The return to car advertising with Subaru (DDB lost Volkswagen in the ’90s, and it eventually landed at Arnold) may offer a good barometer of the progress. The hope, says Russo, is that the work—the first ads are due next year—will do for DDB now what VW did for Doyle Dane Bernbach in its glory days. “A number of people came into the business because of the work the agency did on Volkswagen,” Russo says. “It would be great to do that with Subaru.”

Subaru wants to be reborn as a premium brand. Crosson, its marketing chief, wants to sell 250,000 cars in 2006, up from 180,000-190,000 now, as the automaker rolls out a new seven-passenger SUV next year. Garfinkel’s comprehensive presentation gave Crosson faith that it’s a reasonable goal. “It was an idea that galvanized and put the right feel for the brand as an umbrella and captured the essence for Subaru,” says Crosson, who has been with Subaru for two decades. “It translated the brand attributes and emphasis on styling performance.”

While progress may have seemed slow before the Subaru win, Garfinkel says it’s right on schedule. “[At Lowe] it took a year for me to get one commercial that I liked and about a year and a half before we won the Diet Coke business,” he says. “And then we did that ‘Lucky’ commercial. I’ve been at DDB about a year and a half. We’ve been working really hard getting the agency to come together.”

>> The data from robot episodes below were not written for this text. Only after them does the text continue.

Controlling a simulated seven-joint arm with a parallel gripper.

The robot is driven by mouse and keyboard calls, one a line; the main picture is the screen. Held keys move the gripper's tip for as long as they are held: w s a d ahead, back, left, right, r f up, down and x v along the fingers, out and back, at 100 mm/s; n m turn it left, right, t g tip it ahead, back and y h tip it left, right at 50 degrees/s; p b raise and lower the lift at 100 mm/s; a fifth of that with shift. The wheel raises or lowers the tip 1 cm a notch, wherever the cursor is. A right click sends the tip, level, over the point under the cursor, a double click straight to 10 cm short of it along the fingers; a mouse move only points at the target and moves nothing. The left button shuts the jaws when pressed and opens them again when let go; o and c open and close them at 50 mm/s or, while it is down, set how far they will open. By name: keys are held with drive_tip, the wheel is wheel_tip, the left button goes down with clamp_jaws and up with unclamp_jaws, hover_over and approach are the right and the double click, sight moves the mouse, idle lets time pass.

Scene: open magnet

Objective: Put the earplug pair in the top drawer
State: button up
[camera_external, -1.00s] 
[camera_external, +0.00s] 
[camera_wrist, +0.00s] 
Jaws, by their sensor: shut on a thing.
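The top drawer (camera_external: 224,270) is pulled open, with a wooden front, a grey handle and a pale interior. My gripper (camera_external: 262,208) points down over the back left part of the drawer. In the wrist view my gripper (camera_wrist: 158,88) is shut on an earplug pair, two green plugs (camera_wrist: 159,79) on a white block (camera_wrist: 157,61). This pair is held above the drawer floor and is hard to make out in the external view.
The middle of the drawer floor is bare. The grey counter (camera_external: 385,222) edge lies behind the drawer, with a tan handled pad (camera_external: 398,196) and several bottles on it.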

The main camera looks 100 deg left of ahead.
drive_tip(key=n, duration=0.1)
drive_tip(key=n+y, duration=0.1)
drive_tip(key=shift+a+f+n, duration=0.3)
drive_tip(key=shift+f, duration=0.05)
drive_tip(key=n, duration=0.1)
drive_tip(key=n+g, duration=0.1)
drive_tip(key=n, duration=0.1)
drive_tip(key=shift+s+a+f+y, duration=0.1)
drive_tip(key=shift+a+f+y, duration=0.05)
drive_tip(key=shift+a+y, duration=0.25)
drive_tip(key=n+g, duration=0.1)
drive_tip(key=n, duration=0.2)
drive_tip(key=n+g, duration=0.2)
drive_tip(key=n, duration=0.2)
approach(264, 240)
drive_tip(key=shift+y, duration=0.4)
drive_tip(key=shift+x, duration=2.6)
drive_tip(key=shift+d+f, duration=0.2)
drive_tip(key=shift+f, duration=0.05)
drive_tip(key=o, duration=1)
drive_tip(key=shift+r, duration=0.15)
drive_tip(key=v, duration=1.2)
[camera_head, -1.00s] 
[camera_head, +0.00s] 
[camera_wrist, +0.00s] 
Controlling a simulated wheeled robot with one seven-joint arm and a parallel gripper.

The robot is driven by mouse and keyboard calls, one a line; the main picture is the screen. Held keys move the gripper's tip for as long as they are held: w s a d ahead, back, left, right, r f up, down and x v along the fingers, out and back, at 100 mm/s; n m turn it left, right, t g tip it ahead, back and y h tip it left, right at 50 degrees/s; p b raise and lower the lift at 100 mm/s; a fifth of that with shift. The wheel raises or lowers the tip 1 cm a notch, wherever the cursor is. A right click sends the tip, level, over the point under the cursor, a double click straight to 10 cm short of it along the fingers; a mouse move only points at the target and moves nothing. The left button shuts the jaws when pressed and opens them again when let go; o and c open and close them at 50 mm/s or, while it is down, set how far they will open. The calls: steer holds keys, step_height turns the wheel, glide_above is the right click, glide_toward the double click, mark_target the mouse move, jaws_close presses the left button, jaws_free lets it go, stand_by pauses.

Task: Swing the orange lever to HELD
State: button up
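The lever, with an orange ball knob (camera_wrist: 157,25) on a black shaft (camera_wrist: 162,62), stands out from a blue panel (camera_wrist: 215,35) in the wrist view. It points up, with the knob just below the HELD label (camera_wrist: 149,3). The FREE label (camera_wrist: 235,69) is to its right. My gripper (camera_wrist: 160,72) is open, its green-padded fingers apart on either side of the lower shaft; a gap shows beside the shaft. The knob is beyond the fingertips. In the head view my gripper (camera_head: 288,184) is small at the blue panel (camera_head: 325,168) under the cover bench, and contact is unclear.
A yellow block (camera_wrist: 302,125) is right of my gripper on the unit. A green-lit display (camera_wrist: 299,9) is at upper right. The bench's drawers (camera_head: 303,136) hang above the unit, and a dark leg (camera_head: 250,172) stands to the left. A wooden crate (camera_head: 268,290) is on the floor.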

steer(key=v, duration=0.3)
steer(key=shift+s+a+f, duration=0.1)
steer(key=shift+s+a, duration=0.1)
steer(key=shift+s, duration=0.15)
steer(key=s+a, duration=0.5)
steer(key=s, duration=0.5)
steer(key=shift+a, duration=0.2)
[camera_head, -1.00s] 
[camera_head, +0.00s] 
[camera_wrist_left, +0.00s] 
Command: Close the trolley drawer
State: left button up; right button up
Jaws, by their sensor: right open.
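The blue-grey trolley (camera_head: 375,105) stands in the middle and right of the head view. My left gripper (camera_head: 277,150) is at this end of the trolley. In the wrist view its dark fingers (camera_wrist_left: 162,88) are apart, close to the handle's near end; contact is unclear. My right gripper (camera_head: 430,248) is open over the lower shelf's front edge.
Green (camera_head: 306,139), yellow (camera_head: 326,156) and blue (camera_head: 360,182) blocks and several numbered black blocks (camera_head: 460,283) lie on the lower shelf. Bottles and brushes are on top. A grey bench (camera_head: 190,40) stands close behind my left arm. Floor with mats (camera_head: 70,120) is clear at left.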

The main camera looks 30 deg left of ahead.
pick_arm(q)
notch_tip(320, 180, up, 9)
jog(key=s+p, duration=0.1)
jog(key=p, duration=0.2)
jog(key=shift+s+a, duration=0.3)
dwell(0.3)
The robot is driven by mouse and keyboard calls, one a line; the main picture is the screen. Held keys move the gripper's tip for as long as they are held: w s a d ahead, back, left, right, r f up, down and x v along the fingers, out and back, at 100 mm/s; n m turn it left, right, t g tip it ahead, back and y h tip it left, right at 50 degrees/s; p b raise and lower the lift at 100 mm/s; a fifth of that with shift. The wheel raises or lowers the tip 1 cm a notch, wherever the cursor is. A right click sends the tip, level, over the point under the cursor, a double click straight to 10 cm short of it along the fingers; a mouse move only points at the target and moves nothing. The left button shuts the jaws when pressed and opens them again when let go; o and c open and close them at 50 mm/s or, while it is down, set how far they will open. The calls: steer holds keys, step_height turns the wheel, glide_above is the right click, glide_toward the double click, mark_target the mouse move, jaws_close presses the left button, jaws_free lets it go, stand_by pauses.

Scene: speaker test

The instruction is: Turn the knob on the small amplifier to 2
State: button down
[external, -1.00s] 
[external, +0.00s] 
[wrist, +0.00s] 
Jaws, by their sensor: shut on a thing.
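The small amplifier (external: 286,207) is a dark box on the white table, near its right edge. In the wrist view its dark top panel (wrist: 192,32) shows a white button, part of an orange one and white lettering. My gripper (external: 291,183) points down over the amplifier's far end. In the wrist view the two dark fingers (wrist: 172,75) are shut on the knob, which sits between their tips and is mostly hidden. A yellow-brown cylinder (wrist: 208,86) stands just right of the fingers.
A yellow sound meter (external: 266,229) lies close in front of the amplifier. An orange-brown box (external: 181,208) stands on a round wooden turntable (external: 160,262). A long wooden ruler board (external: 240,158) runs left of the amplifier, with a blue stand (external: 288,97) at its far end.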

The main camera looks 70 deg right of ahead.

With the momentum, morale is up. “It feels like it’s on the cusp of being real DDB again. A lot of that has to do with Lee,” says director of brand planning Paul Parton. But Garfinkel, in his usual understated way, cautions against popping the champagne just yet. “I want to make sure nobody thinks about jumping up and down [and getting] cocky,” he says. “While it’s nice, we’ve got a lot of work to do.”